6. The nozzle as claimed in claim 1, wherein one of said first and second surfaces is a concave surface and another of said first and second surfaces is a planar surface.

7. The nozzle as claimed in claim 5, wherein the concave and the convex surfaces are conical surfaces.

8. The nozzle as claimed in claim 7, wherein the spacing plate is arranged in a coning angle (α) in relation to the longitudinal axis (X) of the nozzle, the coning angle (α) being in a range of 0°-180°.

9. The nozzle as claimed in claim 5, wherein at least one of the first surface or second surface is arranged in contact with the spacing plate on an outer rim area of the spacing plate, and a cavity is arranged between an inner rim area of the spacing plate and at least one of the first surface or second surface, said cavity arranged to connect the discharge port to the inlet port.
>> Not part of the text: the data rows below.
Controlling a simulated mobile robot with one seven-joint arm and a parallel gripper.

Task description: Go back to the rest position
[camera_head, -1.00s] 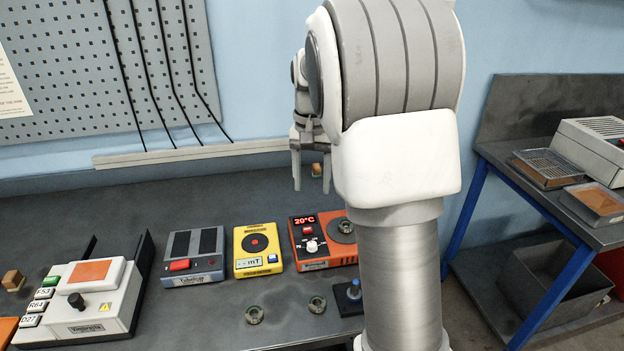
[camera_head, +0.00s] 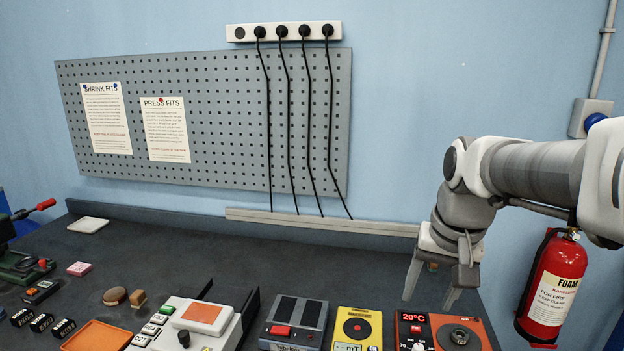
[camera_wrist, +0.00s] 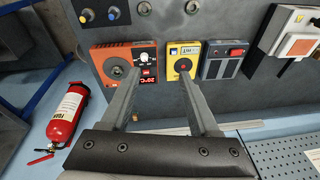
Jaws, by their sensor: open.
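My gripper (camera_head: 432,284) is open and empty, with its two fingers pointing down above the back right of the bench. In the wrist view my gripper (camera_wrist: 158,92) shows its fingers spread apart with nothing between them. The orange heater (camera_head: 445,333), its display reading 20°C, stands below it. The yellow mT meter (camera_head: 358,330) and the grey device with a red button (camera_head: 296,322) stand to its left. The fingers appear clear of these devices.
A white device with an orange plate (camera_head: 203,318) stands at the bench's front. A pegboard (camera_head: 215,130) with hanging cables is on the wall. A red fire extinguisher (camera_head: 552,290) hangs to the right, near my arm. Small rings (camera_wrist: 192,7) lie on the bench.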

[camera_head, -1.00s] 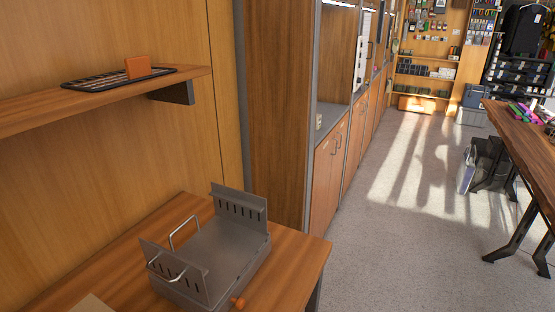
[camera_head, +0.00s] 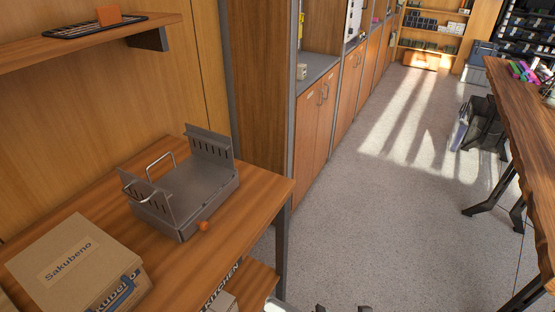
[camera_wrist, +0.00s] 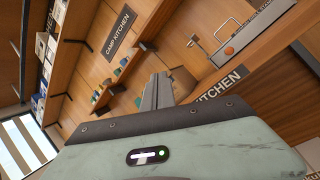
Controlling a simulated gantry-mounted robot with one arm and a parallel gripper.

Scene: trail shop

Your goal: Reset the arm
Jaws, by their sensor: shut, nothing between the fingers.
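My gripper (camera_wrist: 157,92) shows in the wrist view, its two grey fingers together and nothing between them. It is clear of any object there. In the head view only small dark and pale parts show at the bottom edge, and I cannot tell for sure which part of my arm they are.
A wooden table (camera_head: 258,200) bears a grey metal camp stove (camera_head: 190,185) and a cardboard box (camera_head: 75,262). A shelf (camera_head: 85,45) above holds a black grate and an orange block. Cabinets (camera_head: 318,110) line the aisle. A long table (camera_head: 520,120) stands right. The floor (camera_head: 375,210) between is clear.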

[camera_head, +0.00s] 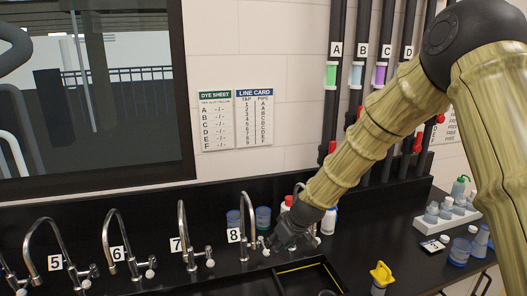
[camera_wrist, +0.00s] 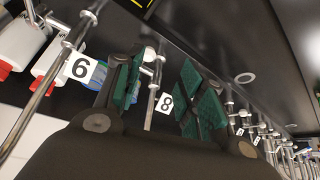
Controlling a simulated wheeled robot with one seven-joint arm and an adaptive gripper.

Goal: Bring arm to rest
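My arm (camera_head: 375,130) reaches down from the upper right in the head view, over the black counter. My gripper (camera_head: 290,233) is beside the tap labelled 8 (camera_head: 245,225), close to its handle. In the wrist view my gripper (camera_wrist: 155,95) has its two green-padded fingers spread apart, with a clear gap between them. The label 8 (camera_wrist: 165,103) and a tap's metal parts show through that gap, beyond the fingers. No held object shows between the pads. Whether a finger touches the tap cannot be told.
Taps 5 (camera_head: 35,250), 6 (camera_head: 112,245) and 7 (camera_head: 185,235) stand in a row to the left. Blue cups and white bottles stand behind my gripper. A yellow-topped bottle (camera_head: 381,275) and a white rack (camera_head: 445,215) are to the right. Vertical pipes (camera_head: 335,75) line the wall.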

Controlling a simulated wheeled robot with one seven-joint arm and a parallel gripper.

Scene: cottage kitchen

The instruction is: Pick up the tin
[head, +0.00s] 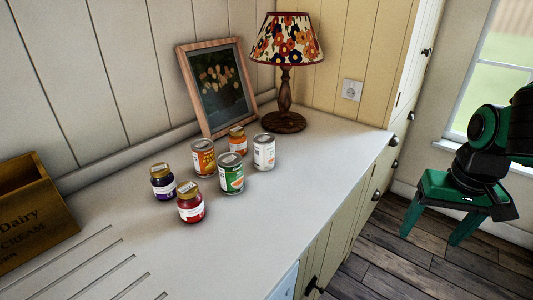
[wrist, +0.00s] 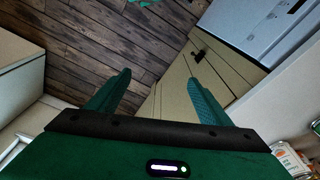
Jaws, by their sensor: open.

10. The nozzle as claimed in claim 1, wherein the inlet port is arranged to open on the first surface coaxially with the centre of the first surface.

11. The nozzle as claimed in claim 1, wherein the nozzle comprises a connecting piece arranged between the spacing plate and the at least one deflector base, and at least one second spacing plate is arranged between the connecting piece and the at least one deflector base, the nozzle thus comprising at least one second discharge port defined by at least one second spacing plate gap.

12. The nozzle as claimed in claim 1, wherein the nozzle is a sprinkler nozzle of a fire suppression system.

13. The nozzle as claimed in claim 1, wherein the fluid is a liquid.